Moving to a digital television regime has been a decade-long crawl. Only after the Telecom Regulatory Authority of India (Trai) released its blueprint for digitisation in August 2010 has there been serious movement.

The cable television industry is estimated to generate Rs 20,000 crore a year. But with rampant under-declaration of subscriber numbers, broadcasters get only about 20 per cent of the collections. The last-mile operators, the cablewalas, skim off a lion's share; and because of their sheer numbers — 55,000 at last count — they are accountable to none. Then, there is poor video quality and low carrying capacity, which has bred a flourishing carriage fees market.

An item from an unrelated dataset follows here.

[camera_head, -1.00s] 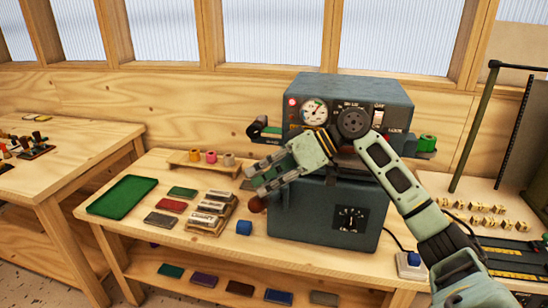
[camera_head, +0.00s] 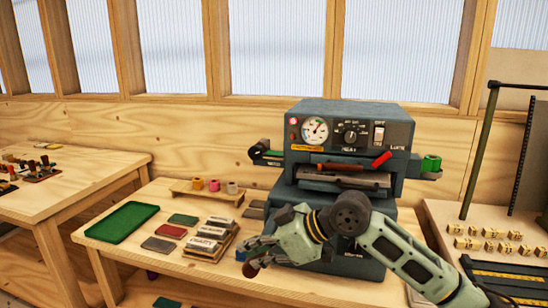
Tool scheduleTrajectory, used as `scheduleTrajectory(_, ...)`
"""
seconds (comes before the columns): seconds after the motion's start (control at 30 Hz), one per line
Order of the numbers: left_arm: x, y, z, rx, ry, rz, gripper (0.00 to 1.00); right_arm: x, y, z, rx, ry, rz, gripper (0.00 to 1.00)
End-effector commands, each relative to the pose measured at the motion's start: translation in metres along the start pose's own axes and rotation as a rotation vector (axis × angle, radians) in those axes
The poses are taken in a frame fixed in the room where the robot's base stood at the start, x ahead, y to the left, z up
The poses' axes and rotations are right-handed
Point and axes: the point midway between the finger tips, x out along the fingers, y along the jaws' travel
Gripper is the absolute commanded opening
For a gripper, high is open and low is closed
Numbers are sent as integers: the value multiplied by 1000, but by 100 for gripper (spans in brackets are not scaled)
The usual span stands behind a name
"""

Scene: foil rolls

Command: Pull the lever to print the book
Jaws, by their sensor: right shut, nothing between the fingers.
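A dark blue-grey press machine (camera_head: 350,112) with a gauge, dial and switch stands on the wooden table. A brownish, flat, book-like piece (camera_head: 338,182) lies in its front opening, with a red cylinder (camera_head: 381,159) above it. A dark red ball knob (camera_head: 250,270), seemingly the lever's end, is low at the machine's left side. My right gripper (camera_head: 250,254) is shut and empty, its fingertips just above and beside the knob; I cannot tell whether they touch. My right forearm and wrist hide the machine's lower front and the lever's shaft. My left gripper is not in view.
A green tray (camera_head: 122,224), several small books (camera_head: 170,231) and a wooden rack (camera_head: 207,193) with small rolls lie left of the machine. A green foil roll (camera_head: 431,163) sits at its right side. Another table with gold blocks (camera_head: 485,243) is at right.

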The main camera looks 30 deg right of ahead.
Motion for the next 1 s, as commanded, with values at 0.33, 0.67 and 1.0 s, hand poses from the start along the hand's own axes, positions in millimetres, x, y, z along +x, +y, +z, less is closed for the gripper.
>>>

Both the broadcasters and the multi-system operators (MSOs) have been rooting for digitisation. For broadcasters faced with flat advertising revenues of a little over Rs 10,000 crore, tapping subscription revenue has become increasingly important. The big cable networks or MSOs like Hathway and Den have poor average return per unit (Arpus) and, thus, are not seen as viable investment vehicles.

Broadcast digitisation is to be carried out in four phases

  • Four metros, by 31 March 2012

  • Cities with 1 million population, by 31 March 2013

  • Rest of urban India, by 30 September 2014

  • Rural India and rest, by 31 December 2014

"Despite all the cynicism, things are finally moving. Digitisation will enhance the returns for MSOs as well as broadcasters," says Ashok Mansukhani, who represents the MSO Alliance. Media stocks, including Hathway, Den and Wire & Wireless, that have been languishing for some time, jumped 5-15 per cent after the decision. Tata Sky CEO Harit Nagpal says digitisation will help the industry reorganise and deliver better subscription figures. For cash-strapped MSOs, the decision may mean investments. The government has also put out the carrot of bringing cable television on par with the telecom sector with FDI at 74 per cent (from 49 per cent) if it digitises. Ending analogue frequencies will also free up spectrum.

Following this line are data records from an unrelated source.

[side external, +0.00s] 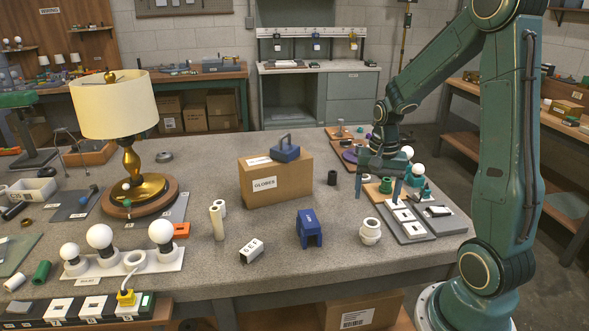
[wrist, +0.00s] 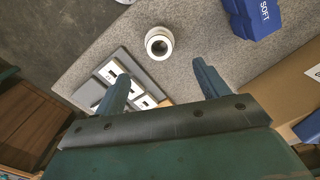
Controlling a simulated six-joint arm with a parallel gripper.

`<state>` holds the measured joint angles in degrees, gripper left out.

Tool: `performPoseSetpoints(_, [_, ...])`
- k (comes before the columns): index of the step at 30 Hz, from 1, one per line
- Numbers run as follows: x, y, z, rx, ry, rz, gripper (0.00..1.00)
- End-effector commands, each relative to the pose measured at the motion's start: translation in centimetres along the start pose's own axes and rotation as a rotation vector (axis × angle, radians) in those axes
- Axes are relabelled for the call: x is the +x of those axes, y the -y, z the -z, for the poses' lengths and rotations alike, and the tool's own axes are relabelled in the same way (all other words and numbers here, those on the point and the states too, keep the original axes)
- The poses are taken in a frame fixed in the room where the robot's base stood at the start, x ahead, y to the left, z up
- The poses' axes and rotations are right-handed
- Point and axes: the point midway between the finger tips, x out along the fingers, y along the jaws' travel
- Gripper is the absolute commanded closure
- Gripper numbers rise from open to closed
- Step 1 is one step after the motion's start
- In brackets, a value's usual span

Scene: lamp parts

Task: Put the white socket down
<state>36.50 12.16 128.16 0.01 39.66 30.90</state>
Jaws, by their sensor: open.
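The white socket (side external: 370,231) stands on the grey table near its front edge, a short, stepped round piece with a hole in its top. In the wrist view the white socket (wrist: 159,43) shows its dark round opening, beyond my fingertips and between their lines. My gripper (side external: 378,190) is above the right part of the table, behind the socket and apart from it. In the wrist view my gripper (wrist: 161,70) has its two blue-grey fingers spread wide with nothing between them.
A blue block (side external: 309,228) stands left of the socket. Grey trays with white plates (side external: 403,215) lie to its right. A cardboard box (side external: 277,183) marked GLOBES stands behind left. A brass lamp (side external: 133,165) stands far left. Bare table shows around the socket.

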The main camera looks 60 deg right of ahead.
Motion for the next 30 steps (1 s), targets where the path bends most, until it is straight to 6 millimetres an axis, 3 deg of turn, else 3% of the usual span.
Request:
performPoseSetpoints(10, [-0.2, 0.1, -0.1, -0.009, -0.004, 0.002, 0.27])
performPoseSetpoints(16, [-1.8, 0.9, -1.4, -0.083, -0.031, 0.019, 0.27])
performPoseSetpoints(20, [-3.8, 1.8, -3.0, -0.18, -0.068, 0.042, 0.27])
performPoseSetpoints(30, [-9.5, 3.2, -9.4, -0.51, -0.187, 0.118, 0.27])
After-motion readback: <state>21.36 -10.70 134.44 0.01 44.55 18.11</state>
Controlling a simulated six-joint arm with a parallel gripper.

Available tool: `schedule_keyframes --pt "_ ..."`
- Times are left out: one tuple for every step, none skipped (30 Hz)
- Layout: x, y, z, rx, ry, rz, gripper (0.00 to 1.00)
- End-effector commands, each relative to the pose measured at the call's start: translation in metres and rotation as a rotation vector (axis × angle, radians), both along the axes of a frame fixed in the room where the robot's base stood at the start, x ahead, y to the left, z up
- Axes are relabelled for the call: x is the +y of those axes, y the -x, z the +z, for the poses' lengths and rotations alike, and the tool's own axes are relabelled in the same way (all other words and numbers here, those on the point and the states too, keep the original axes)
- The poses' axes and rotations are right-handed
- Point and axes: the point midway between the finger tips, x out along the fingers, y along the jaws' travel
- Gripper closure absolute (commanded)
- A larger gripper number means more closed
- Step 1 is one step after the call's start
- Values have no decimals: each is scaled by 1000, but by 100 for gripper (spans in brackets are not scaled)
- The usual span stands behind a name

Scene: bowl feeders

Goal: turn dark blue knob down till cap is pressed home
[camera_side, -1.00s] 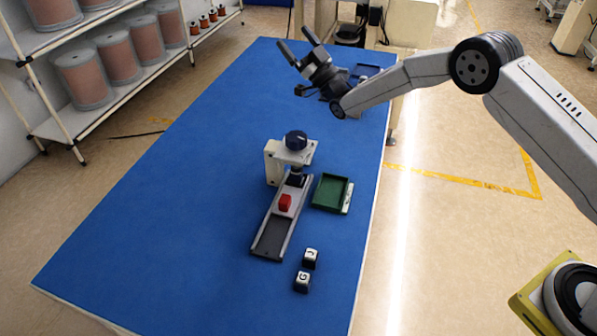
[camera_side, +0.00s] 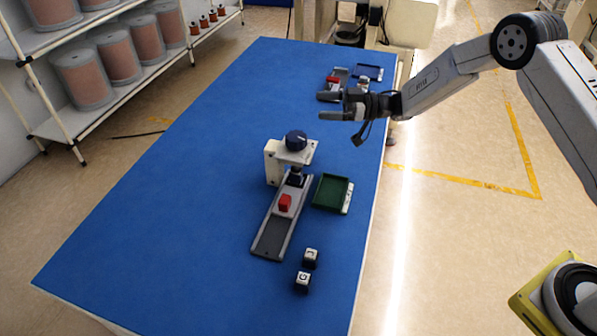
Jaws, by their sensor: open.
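The dark blue knob (camera_side: 296,140) sits on top of a cream press frame (camera_side: 273,162) in the middle of the blue table. Below the knob, a dark press head (camera_side: 296,179) stands over a grey channel (camera_side: 272,230). A red block (camera_side: 285,202) sits in the channel, in front of the press head. I cannot make out which part is the cap. My gripper (camera_side: 328,105) is open and empty, beyond the knob and to its right. Its fingers point left in the picture, apart from the knob.
A green tray (camera_side: 333,208) lies right of the channel. Two lettered black cubes, G (camera_side: 303,281) and J (camera_side: 310,258), stand near the front. A blue tray (camera_side: 369,71) and a red part (camera_side: 334,79) lie at the far end. The table's left side is clear.

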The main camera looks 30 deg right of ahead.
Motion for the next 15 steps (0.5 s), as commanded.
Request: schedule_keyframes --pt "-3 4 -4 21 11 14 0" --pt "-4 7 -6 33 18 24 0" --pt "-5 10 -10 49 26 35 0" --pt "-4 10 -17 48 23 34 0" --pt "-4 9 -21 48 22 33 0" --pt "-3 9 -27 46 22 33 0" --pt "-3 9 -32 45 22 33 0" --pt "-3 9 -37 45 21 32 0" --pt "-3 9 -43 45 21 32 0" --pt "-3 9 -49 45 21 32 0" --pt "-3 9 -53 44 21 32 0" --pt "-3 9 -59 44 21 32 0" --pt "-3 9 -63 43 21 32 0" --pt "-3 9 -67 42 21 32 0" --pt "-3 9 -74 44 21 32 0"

But there is many a slip betwixt the cup and the lip. "Millions of set-top boxes will have to be imported from China and Korea. How will the industry drum up Rs 25,000 crore by March next year?" says Ravi Singh, president of Mumbai's Cable Operators' Association. He told BW that though his operators were not against digitisation, they are planning a national campaign to demand the Ordinance's deferment.

Mansukhani, who is also a member of Trai's consultative committee, agrees there may be a delay. "Implementation of a digital universe in 90 million homes is not a joke. It is a huge technical task. Billing, call centres and conditional access systems (CAS) have to be put in place. Fiscal and tax incentives have to be worked out. It may even go on to 30 September next year."

This is not the first attempt at digitisation. In 2002, CAS was notified for introduction by September 2003 for four metros. In December 2007, Trai again finalised a 55-city rollout. Both attempts failed. This time round, Soni appears to be determined. We will have to wait and watch.

(This story was published in Businessworld Issue Dated 31-10-2011)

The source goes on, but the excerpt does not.